From 1993 to 1995, 60 children were killed in Bihar State, India. (Wolf killings are often grouped like this because a solitary wolf or pack of wolves will start to see humans as a food source and then continue to kill them until they themselves are killed.)

From 1870 to 1887, 1445 people were killed by wolves in the European sector of Russia. In 1889, 203 people were killed there. (There is no listing for 1888, or from 1890 on.)

There were apparently a large number of wolf attacks, many fatal, on Soviet citizens on the Eastern Front during WWII. But the Soviet government squelched this information in order to minimize the apparent effects of their having disarmed the local populace. So this did not become widely known until after the fall of the Soviet Union.

Trapper Ben Cochrum was killed by wolves in 1922 in Manitoba. His remains were found among the corpses of 11 wolves, 7 of which had been shot and 4 of which had been clubbed to death. He evidently had kept fighting until the butt of his rifle was completely smashed. (Now that was a real man.)

In 1875, 721 people were killed in the Northwest Province and Bihar State in India.

In 1851, in Lorges Forest, France, a rabid wolf ran wild through nine villages, biting 40 people, 14 of whom subsequently died of rabies.

In 1833, 13 people were killed by a single rabid white wolf in western Wyoming.

From 1804 to 1853, non-rabid wolves killed 108 children, 2 men, and 1 woman in Estonia. (Given wolves' preference for smaller children, the European fairy tale of Little Red Riding Hood makes more sense.)

From 1763 to 1767, "The Beast of Gevaudan" and its whelps killed 99 people in France.

These large numbers, of course, beg the question of how well documented many of the older wolf killings actually were. I've always thought that some reported disappearances of humans, especially those which occurred a long time ago, have been false attributed to animals. Serial killers have become recognized in the past sixty or so years, but they have always existed. It would make sense that a serial killer, hearing of a local man-eater, could add his own killings to the total, secure in the knowledge that the disappearance of a few more children would be explained away as the work of the wolf.

But there is also no question that wolves do present a danger to humans, especially if they sense vulnerability.
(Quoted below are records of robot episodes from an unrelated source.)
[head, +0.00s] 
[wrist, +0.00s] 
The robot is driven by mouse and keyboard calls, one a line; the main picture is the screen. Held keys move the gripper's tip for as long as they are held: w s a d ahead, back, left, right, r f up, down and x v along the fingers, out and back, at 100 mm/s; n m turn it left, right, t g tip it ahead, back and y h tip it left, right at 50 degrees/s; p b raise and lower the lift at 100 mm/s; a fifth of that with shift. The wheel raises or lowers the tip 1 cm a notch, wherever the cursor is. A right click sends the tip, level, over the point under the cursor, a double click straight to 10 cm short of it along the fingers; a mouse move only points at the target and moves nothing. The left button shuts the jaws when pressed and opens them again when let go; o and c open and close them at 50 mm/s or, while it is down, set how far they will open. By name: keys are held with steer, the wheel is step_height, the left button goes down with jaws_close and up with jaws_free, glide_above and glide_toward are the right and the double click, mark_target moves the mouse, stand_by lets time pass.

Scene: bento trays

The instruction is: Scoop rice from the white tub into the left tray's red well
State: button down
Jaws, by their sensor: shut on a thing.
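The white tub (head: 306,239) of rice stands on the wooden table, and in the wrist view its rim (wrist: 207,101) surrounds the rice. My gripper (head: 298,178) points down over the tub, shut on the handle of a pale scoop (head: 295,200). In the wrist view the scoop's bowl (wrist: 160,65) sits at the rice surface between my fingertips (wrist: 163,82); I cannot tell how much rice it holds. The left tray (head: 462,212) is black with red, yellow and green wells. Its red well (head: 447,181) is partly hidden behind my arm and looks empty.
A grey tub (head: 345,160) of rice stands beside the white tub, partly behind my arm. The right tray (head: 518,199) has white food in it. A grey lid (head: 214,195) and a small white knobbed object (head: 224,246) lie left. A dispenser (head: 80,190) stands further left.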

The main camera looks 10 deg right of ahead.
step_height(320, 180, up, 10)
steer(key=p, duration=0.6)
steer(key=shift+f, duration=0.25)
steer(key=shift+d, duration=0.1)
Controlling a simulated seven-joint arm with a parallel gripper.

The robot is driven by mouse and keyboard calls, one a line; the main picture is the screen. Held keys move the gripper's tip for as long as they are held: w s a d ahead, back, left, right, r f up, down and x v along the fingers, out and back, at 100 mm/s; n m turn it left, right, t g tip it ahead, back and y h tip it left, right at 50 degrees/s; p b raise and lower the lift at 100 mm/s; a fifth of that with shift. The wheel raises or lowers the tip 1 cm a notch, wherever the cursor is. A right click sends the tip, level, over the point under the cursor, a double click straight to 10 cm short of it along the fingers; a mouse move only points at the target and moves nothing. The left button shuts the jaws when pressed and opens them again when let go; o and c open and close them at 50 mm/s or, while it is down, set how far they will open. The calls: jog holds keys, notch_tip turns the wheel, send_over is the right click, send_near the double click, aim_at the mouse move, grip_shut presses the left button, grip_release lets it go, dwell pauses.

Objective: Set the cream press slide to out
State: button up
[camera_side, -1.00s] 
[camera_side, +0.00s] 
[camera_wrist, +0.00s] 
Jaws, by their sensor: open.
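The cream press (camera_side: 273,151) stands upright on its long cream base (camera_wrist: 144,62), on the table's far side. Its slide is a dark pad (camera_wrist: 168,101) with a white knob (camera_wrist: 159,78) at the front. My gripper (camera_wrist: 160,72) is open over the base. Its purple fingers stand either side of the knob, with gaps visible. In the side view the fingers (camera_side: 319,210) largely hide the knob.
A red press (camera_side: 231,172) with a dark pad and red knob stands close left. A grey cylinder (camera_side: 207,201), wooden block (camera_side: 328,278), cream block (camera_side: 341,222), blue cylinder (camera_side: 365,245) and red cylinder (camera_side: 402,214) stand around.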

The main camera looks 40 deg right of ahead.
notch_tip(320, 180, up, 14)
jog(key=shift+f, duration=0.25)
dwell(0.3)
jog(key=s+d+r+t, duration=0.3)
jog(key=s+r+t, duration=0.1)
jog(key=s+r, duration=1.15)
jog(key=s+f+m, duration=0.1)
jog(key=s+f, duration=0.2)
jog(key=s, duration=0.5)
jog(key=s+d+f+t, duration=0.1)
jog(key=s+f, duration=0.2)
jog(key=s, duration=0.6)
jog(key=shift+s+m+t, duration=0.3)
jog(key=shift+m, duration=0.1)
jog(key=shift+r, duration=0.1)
One such attack occurred as recently as 2010, when 32-year-old Candice Berner went jogging near Chignik Lake, a village southwest of Anchorage. Her mutilated body was later found surrounded by wolf tracks in the surrounding snow.

So the wolf attacks in The Grey were actually not that farfetched.

2 comments:

steve said...

The vast majority of accounts are precious short on details and are cut and pasted over and over from site to site. For example I have seen this one at least a dozen times, never with any more detail than is given here:

"In 1875, 721 people were killed in the Northwest Province and Bihar State in India."

Not one of the 721 people is named. I would be surprised if the actual number is even 72.

Wolves obviously occasionally attack humans for a variety of reasons but the number of attacks and fatalities is likely highly exagerated. There are certainly no modern examples of mass carnage like the incident quoited above even in areas where wolves are common other than the one from India, and, again, none of the child victims appear to even have names. That six or fewer magically morphed into 60 would not surprise me at all. There are also no documented instances of healthy wolves attacking significant numbers of men together like in the movie The Grey. It just doesn't happen. Even taking the numbers of claimed attacks at face value, the most dangerous animal to humans, bar none, is still the domestic dog.

John Craig said...

Steve --
Thank you for that; you could be right. Certainly accounts like these get exaggerated, and some of those numbers could be blown up.

On the other hand, it's possible they're true. The fact that the child victims do not have names doesn't mean they didn't exist. Whenever we hear of a modern tragedy, be it a tsunami in Indonesia or an earthquake in Italy, we hear of a death toll but it's not as if we ee a list of names; that doesn't mean that those numbers were grossly exaggerated.

Just looked up dog-caused fatalities, you're right about those. The CDC reported that between 1979 and 1998, there were 327 people killed by dogs in the US. (And the number seems to have gone up since,due to the prevalence of pit bulls these days.) A large percentage of those were evidently infants which were killed by a dog owned by the family. But the comparison to wolves is still apples to oranges: people have way, way more exposure to dogs than to wolves, which on a per capita basis, are still far more dangerous. In fact, 14 of those people were killed by wolf-dog hybrids, which are extremely rare and which are known to be basically impossible to domesticate.